### INSTRUCTIONS TO FOLLOW:
Reproduce, character for character, the entries from their opening line through the line with "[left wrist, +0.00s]".

### Dataset entries:

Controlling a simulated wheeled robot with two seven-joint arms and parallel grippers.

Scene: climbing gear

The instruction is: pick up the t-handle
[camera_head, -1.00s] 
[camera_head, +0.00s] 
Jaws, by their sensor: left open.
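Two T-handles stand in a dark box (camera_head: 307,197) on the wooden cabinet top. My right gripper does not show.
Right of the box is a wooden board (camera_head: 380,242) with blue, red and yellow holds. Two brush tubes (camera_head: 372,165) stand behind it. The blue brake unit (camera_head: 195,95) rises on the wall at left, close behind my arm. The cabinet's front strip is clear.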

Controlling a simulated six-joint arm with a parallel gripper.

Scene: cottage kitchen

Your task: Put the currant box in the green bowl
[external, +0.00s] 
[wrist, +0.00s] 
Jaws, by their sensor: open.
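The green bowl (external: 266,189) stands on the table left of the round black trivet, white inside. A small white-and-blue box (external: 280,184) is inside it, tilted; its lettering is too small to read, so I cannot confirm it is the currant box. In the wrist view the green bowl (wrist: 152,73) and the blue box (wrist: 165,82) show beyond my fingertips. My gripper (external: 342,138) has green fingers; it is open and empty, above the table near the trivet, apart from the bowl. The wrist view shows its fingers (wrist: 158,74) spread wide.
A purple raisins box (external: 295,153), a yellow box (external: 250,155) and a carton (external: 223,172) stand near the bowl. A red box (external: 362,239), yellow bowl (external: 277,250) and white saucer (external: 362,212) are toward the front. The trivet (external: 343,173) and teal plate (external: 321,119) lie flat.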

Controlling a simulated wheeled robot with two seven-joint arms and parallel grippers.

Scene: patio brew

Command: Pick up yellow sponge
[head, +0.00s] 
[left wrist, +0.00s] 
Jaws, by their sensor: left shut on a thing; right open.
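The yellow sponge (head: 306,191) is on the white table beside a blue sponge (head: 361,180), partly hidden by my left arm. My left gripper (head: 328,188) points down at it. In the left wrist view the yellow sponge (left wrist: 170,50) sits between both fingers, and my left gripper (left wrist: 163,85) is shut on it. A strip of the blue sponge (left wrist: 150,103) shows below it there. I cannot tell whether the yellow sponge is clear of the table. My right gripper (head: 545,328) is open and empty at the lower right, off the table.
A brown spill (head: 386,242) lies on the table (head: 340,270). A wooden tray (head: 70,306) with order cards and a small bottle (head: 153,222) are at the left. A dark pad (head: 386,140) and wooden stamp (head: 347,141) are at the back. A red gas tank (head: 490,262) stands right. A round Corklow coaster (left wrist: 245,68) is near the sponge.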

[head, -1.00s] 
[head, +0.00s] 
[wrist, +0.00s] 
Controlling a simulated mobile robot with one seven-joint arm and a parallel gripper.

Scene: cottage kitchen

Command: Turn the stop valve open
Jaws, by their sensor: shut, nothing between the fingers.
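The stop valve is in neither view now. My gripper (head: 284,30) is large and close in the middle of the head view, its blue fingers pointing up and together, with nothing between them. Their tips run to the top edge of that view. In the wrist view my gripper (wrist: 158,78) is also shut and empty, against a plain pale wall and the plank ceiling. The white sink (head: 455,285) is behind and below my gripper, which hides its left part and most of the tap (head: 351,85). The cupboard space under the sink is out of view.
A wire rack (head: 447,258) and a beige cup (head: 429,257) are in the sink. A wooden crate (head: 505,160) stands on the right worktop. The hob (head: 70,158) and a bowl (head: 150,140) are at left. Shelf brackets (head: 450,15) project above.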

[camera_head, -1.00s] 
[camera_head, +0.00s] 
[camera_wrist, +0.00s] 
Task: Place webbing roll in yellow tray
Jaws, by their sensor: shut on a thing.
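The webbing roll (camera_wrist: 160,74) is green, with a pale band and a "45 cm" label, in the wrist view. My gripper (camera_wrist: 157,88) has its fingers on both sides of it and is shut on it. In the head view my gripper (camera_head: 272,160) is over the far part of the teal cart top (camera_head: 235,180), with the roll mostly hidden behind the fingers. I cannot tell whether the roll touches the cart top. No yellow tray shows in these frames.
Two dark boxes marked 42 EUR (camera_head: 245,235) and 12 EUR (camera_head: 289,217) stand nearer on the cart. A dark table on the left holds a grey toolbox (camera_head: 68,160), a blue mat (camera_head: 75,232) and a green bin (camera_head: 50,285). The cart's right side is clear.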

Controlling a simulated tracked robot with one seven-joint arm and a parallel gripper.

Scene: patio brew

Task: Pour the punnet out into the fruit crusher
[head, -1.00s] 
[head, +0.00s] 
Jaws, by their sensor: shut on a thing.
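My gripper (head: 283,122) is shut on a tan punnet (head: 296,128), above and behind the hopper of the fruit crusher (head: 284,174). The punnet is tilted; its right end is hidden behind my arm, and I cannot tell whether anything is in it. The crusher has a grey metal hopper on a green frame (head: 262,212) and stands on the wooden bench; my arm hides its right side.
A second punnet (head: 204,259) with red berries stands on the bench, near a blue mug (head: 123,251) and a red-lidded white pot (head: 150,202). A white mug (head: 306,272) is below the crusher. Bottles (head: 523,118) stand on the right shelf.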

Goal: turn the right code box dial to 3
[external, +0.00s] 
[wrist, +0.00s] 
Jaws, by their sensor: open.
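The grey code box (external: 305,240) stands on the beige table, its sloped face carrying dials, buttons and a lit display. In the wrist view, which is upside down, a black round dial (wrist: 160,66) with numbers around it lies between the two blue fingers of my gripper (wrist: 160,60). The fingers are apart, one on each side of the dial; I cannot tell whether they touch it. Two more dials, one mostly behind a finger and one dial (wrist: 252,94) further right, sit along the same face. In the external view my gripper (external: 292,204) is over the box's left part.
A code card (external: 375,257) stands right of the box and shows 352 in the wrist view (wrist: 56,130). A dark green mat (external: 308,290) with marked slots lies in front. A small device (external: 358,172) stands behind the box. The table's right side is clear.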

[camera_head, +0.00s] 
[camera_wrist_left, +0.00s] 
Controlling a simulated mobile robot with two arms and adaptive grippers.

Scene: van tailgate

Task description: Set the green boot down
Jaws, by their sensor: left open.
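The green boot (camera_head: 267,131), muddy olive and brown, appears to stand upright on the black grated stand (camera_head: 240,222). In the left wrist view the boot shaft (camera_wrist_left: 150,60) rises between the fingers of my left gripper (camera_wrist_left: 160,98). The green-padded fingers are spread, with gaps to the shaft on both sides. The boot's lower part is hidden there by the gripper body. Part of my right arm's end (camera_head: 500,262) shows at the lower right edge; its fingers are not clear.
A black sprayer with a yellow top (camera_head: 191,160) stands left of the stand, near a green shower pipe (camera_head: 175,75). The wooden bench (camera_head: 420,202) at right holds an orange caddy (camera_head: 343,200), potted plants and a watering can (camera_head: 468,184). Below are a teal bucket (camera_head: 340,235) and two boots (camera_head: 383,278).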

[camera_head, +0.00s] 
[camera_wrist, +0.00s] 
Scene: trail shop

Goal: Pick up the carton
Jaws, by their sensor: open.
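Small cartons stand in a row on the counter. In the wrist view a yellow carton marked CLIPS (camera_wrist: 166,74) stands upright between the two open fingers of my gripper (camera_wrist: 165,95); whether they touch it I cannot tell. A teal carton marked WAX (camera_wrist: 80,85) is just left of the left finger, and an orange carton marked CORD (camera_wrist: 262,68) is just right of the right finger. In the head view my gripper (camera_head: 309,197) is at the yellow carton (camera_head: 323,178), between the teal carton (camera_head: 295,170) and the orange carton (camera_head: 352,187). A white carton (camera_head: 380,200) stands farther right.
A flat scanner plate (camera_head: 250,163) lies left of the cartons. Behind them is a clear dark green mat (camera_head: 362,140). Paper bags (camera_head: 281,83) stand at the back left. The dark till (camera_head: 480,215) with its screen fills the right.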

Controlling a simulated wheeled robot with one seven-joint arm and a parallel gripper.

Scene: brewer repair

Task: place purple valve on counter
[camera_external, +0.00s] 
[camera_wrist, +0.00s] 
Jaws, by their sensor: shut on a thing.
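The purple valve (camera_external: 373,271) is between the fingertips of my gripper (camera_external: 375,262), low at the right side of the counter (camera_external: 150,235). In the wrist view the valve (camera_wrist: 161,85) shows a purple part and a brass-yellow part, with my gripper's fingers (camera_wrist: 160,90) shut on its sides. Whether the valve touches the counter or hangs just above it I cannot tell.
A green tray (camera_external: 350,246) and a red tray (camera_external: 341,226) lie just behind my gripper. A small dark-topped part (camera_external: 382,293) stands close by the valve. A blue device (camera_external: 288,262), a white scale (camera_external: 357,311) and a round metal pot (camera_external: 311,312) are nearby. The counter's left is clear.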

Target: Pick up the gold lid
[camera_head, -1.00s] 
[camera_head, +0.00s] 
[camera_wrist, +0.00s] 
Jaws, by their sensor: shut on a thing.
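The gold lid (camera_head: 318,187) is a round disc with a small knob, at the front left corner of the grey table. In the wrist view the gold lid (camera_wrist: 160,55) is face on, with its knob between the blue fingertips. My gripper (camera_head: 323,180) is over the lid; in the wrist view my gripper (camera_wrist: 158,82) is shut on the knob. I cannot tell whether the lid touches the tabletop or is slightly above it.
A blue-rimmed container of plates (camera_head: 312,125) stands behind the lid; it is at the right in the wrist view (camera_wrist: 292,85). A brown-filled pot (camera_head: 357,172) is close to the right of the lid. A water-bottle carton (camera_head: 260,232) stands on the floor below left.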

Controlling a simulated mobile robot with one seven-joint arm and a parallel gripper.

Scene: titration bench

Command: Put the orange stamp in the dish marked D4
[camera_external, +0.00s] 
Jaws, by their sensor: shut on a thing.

### CORRECT RESULT:
Controlling a simulated wheeled robot with two seven-joint arms and parallel grippers.

Scene: climbing gear

The instruction is: pick up the t-handle
[camera_head, -1.00s] 
[camera_head, +0.00s] 
Jaws, by their sensor: left open.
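Two T-handles stand in a dark box (camera_head: 307,197) on the wooden cabinet top. My right gripper does not show.
Right of the box is a wooden board (camera_head: 380,242) with blue, red and yellow holds. Two brush tubes (camera_head: 372,165) stand behind it. The blue brake unit (camera_head: 195,95) rises on the wall at left, close behind my arm. The cabinet's front strip is clear.

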Controlling a simulated six-joint arm with a parallel gripper.

Scene: cottage kitchen

Your task: Put the currant box in the green bowl
[external, +0.00s] 
[wrist, +0.00s] 
Jaws, by their sensor: open.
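The green bowl (external: 266,189) stands on the table left of the round black trivet, white inside. A small white-and-blue box (external: 280,184) is inside it, tilted; its lettering is too small to read, so I cannot confirm it is the currant box. In the wrist view the green bowl (wrist: 152,73) and the blue box (wrist: 165,82) show beyond my fingertips. My gripper (external: 342,138) has green fingers; it is open and empty, above the table near the trivet, apart from the bowl. The wrist view shows its fingers (wrist: 158,74) spread wide.
A purple raisins box (external: 295,153), a yellow box (external: 250,155) and a carton (external: 223,172) stand near the bowl. A red box (external: 362,239), yellow bowl (external: 277,250) and white saucer (external: 362,212) are toward the front. The trivet (external: 343,173) and teal plate (external: 321,119) lie flat.

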Controlling a simulated wheeled robot with two seven-joint arms and parallel grippers.

Scene: patio brew

Command: Pick up yellow sponge
[head, +0.00s] 
[left wrist, +0.00s] 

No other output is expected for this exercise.